As robotics software and hardware is commercialized, companies will face some interesting new condundrums, which may give them pause before adopting technologies ranging from workplace telepresence robots and robotic surgical tools, to driverless cars and commercial drones.
But make no mistake, it will be the lawyers just as often as the technologists guiding purchasing decisions, and a hundred legal experts gathered at a conference at Stanford’s Law School yesterday to mull over wide-ranging legal questions posed by the robots marching over the commercial horizon.
Consider an experiment conducted at the Silicon Valley robot incubator Willow Garage. Employees there hated doing the dishes, so they hired Internet workers through Amazon’s Mechanical Turk system. How could an Internet worker do the dishes? First a worker took some online training, and if he passed different levels of tests driving the robot, he was given the ability to operate a PR2, Willow Garage’s $285,000-and-up robot that is dexterous enough to (slowly) fold laundry, set a table, and yes, wash dishes.

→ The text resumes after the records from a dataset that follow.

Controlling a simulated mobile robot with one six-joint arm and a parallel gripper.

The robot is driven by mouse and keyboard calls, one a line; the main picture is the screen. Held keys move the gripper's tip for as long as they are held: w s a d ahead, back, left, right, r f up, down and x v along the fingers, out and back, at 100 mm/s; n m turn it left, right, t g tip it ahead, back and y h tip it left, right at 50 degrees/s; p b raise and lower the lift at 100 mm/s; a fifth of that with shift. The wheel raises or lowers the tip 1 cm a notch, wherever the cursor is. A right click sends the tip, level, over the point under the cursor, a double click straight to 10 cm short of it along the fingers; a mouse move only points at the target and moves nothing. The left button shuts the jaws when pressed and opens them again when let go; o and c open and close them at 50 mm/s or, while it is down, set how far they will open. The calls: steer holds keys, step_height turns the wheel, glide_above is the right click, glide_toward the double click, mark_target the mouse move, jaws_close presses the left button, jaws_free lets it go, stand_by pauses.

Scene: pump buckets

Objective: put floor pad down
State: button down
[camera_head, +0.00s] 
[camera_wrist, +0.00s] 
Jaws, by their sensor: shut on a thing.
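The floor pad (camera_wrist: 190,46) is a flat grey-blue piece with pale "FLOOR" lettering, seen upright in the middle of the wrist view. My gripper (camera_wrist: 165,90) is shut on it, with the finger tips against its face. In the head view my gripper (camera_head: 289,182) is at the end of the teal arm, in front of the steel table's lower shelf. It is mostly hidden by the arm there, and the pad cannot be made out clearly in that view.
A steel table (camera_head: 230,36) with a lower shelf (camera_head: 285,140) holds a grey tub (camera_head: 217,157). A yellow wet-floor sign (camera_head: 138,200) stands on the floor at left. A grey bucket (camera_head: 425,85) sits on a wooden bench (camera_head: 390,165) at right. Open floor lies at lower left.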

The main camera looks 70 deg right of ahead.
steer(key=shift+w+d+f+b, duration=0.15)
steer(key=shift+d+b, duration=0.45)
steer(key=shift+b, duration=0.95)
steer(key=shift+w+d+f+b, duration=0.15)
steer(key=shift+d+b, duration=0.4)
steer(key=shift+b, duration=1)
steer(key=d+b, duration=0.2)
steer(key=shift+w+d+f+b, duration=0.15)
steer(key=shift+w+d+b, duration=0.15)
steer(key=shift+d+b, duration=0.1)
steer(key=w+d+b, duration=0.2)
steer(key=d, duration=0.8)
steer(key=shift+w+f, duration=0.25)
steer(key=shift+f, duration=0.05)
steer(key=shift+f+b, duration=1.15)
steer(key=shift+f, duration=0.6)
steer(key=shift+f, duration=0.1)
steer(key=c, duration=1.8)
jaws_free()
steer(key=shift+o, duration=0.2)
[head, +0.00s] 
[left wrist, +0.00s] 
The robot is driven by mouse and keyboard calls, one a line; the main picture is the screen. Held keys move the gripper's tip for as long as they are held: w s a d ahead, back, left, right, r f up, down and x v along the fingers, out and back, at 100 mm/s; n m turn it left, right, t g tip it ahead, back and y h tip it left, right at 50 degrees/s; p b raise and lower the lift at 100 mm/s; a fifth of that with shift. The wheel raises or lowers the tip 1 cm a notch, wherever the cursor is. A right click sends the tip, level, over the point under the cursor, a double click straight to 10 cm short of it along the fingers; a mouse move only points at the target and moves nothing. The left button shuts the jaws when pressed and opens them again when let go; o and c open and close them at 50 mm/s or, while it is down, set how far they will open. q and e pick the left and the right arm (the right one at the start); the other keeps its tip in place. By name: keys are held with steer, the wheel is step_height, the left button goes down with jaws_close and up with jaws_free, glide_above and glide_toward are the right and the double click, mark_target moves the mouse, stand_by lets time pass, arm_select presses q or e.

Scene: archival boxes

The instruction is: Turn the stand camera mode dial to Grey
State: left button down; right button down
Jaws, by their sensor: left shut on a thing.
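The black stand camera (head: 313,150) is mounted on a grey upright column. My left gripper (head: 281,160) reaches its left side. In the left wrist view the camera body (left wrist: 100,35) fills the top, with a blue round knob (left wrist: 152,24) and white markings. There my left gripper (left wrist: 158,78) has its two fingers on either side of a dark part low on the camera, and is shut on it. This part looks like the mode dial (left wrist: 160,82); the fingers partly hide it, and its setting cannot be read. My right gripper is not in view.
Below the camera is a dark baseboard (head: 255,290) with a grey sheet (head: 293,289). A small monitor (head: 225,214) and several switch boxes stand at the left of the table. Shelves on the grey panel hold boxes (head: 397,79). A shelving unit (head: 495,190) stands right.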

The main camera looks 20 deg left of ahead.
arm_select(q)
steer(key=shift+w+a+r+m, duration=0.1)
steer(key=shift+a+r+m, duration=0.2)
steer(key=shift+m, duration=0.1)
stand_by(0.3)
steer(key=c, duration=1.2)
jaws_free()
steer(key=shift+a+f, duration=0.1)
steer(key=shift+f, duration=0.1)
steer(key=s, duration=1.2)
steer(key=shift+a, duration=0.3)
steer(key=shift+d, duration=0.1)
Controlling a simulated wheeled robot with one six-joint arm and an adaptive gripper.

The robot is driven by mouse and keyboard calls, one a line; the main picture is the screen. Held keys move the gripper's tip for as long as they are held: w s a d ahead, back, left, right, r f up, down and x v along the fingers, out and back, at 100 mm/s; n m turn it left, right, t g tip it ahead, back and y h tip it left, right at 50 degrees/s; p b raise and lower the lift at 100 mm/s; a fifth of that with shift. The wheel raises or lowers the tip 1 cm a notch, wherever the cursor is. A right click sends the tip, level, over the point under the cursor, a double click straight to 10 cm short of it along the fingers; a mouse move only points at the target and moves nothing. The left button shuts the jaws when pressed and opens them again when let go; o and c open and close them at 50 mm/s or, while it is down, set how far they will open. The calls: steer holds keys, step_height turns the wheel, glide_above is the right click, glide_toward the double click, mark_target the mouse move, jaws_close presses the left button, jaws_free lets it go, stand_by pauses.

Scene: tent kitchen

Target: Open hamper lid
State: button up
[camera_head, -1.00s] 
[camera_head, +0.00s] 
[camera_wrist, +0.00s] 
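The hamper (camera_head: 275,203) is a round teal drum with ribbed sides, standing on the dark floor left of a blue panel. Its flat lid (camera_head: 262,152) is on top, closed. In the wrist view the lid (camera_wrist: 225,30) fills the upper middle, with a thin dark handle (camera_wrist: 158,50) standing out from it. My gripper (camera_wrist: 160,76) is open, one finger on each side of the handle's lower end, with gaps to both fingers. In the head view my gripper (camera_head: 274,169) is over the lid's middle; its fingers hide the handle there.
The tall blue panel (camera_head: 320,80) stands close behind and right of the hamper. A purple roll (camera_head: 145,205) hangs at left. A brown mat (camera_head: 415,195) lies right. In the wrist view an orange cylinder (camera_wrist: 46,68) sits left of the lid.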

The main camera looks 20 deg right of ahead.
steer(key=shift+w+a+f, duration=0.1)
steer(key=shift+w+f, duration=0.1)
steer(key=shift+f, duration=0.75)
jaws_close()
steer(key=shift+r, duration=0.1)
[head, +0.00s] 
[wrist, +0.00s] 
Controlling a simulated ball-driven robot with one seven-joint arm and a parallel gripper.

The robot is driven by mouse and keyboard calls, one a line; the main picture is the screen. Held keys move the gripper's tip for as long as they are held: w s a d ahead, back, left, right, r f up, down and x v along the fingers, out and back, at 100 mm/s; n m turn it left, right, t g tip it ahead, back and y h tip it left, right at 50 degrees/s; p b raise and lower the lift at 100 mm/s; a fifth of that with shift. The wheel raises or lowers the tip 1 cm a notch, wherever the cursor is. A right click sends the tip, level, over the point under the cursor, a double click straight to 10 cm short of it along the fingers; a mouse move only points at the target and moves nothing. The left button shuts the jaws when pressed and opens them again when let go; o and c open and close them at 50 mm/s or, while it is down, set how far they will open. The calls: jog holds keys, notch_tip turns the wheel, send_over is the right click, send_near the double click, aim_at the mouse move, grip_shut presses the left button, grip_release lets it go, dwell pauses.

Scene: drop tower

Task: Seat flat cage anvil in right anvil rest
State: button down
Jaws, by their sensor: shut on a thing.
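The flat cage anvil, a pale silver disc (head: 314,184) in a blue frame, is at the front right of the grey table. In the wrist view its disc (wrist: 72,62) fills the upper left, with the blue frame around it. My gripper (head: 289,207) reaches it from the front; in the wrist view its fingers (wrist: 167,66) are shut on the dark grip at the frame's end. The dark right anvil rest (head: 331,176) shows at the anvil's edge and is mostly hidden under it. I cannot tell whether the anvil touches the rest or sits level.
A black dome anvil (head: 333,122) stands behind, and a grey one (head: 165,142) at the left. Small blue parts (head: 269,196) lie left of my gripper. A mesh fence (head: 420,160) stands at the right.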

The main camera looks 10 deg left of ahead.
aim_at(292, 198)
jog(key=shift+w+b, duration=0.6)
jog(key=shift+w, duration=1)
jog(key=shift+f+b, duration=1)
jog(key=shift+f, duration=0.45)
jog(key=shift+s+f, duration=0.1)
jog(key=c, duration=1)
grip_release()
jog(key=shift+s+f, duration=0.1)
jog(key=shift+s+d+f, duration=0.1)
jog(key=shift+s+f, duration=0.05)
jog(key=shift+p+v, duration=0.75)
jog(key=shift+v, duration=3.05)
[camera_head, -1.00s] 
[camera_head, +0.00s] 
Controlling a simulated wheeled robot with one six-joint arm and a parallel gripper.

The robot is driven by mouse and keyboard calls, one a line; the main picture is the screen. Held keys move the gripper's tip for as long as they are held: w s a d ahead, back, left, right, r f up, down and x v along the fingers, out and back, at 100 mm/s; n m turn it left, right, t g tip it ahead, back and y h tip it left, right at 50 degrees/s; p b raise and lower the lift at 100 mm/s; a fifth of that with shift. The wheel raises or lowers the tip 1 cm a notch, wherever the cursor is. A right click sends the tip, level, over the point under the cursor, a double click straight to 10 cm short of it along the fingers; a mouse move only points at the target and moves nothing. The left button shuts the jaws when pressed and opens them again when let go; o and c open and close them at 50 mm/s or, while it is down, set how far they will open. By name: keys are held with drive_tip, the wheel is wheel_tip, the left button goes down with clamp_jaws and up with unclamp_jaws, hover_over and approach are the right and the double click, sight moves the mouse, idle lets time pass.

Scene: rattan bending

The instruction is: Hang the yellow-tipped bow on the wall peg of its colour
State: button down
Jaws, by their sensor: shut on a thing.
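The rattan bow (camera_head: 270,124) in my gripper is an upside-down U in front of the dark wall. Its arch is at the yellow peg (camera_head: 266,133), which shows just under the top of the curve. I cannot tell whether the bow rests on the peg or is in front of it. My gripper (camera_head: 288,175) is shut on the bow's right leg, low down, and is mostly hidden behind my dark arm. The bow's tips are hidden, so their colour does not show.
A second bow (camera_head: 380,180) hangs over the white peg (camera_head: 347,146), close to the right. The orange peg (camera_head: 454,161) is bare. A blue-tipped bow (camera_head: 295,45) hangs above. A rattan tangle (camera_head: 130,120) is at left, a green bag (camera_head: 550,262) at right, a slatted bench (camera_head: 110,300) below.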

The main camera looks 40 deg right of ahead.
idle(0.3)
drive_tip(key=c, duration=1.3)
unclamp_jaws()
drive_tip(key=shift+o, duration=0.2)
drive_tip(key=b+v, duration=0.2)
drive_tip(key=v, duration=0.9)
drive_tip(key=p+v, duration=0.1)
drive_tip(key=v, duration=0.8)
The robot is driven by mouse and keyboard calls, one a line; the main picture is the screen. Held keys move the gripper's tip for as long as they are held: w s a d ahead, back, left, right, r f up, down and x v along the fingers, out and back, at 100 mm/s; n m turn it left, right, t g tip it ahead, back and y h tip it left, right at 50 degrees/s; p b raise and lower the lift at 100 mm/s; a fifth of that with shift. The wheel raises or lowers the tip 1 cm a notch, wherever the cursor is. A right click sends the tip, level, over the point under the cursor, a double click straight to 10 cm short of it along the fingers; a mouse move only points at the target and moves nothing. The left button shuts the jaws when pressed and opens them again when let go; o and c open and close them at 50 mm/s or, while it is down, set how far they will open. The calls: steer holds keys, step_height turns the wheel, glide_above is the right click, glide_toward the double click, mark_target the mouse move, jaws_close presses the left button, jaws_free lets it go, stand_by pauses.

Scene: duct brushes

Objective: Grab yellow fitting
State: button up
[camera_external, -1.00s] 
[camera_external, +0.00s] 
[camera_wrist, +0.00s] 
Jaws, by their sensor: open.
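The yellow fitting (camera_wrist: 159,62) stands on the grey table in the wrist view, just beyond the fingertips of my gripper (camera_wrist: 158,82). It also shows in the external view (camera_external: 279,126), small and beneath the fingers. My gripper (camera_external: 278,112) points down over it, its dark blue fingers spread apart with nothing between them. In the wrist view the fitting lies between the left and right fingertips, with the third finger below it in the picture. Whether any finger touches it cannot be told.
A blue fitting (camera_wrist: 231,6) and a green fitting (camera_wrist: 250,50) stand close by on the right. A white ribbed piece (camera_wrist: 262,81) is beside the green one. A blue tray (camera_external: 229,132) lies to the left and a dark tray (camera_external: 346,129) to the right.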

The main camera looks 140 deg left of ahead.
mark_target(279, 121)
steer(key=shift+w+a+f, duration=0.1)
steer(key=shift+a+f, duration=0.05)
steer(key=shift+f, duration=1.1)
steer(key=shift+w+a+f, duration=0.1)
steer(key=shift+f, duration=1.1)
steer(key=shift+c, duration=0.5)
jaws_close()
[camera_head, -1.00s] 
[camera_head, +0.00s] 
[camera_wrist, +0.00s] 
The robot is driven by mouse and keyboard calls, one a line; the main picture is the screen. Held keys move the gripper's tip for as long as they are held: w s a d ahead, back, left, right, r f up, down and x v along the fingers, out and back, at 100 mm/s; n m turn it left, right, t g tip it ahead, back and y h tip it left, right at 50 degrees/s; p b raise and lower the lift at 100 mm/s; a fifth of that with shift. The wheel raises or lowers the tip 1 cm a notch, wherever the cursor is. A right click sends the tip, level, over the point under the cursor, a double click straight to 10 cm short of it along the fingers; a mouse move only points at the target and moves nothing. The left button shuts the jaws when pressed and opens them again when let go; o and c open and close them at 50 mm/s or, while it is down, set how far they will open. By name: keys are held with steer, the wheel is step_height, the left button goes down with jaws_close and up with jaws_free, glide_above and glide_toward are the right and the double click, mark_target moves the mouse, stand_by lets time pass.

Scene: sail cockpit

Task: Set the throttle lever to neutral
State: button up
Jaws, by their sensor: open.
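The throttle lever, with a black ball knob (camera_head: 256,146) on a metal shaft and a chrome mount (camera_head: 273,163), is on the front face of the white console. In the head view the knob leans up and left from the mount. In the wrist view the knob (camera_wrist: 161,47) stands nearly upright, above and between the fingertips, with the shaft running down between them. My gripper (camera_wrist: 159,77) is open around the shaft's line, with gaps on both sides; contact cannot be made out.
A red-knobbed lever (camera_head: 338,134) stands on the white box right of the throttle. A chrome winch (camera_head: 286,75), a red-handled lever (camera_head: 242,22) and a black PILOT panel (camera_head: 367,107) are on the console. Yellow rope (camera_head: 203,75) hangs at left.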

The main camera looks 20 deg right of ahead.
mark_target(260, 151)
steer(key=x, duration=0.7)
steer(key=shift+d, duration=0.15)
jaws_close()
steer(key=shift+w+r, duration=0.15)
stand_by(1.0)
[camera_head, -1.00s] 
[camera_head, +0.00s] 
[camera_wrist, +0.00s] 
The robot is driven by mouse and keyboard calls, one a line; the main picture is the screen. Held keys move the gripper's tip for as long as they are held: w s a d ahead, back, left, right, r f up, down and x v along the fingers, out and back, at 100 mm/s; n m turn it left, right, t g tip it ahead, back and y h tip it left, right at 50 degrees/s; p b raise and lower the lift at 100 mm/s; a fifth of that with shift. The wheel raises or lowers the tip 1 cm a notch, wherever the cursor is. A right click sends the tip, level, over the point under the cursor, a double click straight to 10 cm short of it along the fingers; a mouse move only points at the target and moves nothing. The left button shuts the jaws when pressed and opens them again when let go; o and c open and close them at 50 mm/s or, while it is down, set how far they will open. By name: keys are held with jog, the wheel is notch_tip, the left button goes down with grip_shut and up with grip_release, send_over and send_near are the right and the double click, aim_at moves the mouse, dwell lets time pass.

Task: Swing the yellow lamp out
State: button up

It might be a clever solution for chore-averse robotics researchers, but the situation is a walking HR nightmare, and has larger economic implications concerning service workers who can telecommute. As the Willow Garage experiment shows, remote workers won’t just participate in intellectual collaboration or online tasks. They could one day be doing actual labor, mediated through semi-autonomous robots. And so lawyers, ever practical, want to know: In what states will these employees pay their taxes? And what happens if this contract worker sexually harasses an employee? And, how does one make sure companies are protecting their trade secrets and employees’ privacy when telepresence machines enter the office?